A selection of foods at Wasabi no Omiya

Wasabi no Omiya is a multi-award-winning company, evidenced by the large number of certificates and accolades that cover the walls. Fittingly, the shop sells a variety of foods, including wasabi miso, wasabi seaweed, and wasabi salt.

Wasabi-flavored ice cream served with a helping of freshly ground wasabi

The most unlikely sounding product is the shop's specialty wasabi ice cream, which, as you'd imagine, is served with a large dollop of freshly ground wasabi. Surprisingly, the sweetness of the ice cream and the spicy pungency of the wasabi combine to create a surprisingly mellow and smooth - if somewhat unusual - taste.

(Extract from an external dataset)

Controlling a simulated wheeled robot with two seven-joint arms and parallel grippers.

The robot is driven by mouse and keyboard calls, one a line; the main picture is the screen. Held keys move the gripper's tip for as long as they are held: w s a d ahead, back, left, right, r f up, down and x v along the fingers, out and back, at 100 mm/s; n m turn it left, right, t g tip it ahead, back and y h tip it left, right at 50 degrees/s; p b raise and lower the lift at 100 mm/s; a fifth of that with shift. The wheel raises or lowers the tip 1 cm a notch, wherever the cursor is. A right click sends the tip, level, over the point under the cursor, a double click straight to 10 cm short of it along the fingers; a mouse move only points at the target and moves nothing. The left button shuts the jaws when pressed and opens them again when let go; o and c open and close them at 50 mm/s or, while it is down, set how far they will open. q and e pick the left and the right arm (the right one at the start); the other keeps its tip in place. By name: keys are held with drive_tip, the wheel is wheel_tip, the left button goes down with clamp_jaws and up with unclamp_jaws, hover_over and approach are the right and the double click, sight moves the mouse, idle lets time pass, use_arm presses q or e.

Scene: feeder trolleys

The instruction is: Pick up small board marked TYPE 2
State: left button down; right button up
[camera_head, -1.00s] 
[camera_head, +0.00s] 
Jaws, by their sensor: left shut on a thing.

Different types of wasabi grater

The shop also offers a wide selection of wasabi-related souvenirs and gifts, such as wasabi graters and different kinds of condiments.

  • Wasabi no Omiya
    わさびの大見屋
    • Address 1242 Jizodo, Izu, Shizuoka
    • Phone Number 0558-83-2900
    • Activity:Wasabi-zuke
      Dates/times:9 a.m.–4 p.m. (January–November)
      Fee:1,620 yen (tax included)
      Requirements:Reservations must be made in advance (minimum of two people)
      Closed:Wednesdays
      Languages available:Japanese/Basic English (English recipe available)

Go with the flow at Banjo Falls

Go with the flow at Banjo Falls
Banjo Falls, Izu Prefecture

If you have time after your wasabi-zuke experience, make the short drive up the road to Banjo Falls (also known as the Great Falls of Izu). You'll hear the water well before you see it, and the noise grows ever-louder as you approach the source via a steep pathway that threads its way through a long-established forest, decorated by large, moss-covered rocks.

Once you reach the bottom, the view is magnificent. The 6-meter-wide waterfall plummets some 20 meters into a tree-lined, semi-circular canyon, in which overhanging rock - seemingly eroded from the bottom up over millennia - seems to defy gravity itself.

  • Banjo Falls
    萬城の滝
    • Address 776-1 Jizodo, Izu, Shizuoka
    • Dates/times:Anytime

*This information is from the time of this article's publication.
*Prices and options mentioned are subject to change.
*Unless stated otherwise, all prices include tax.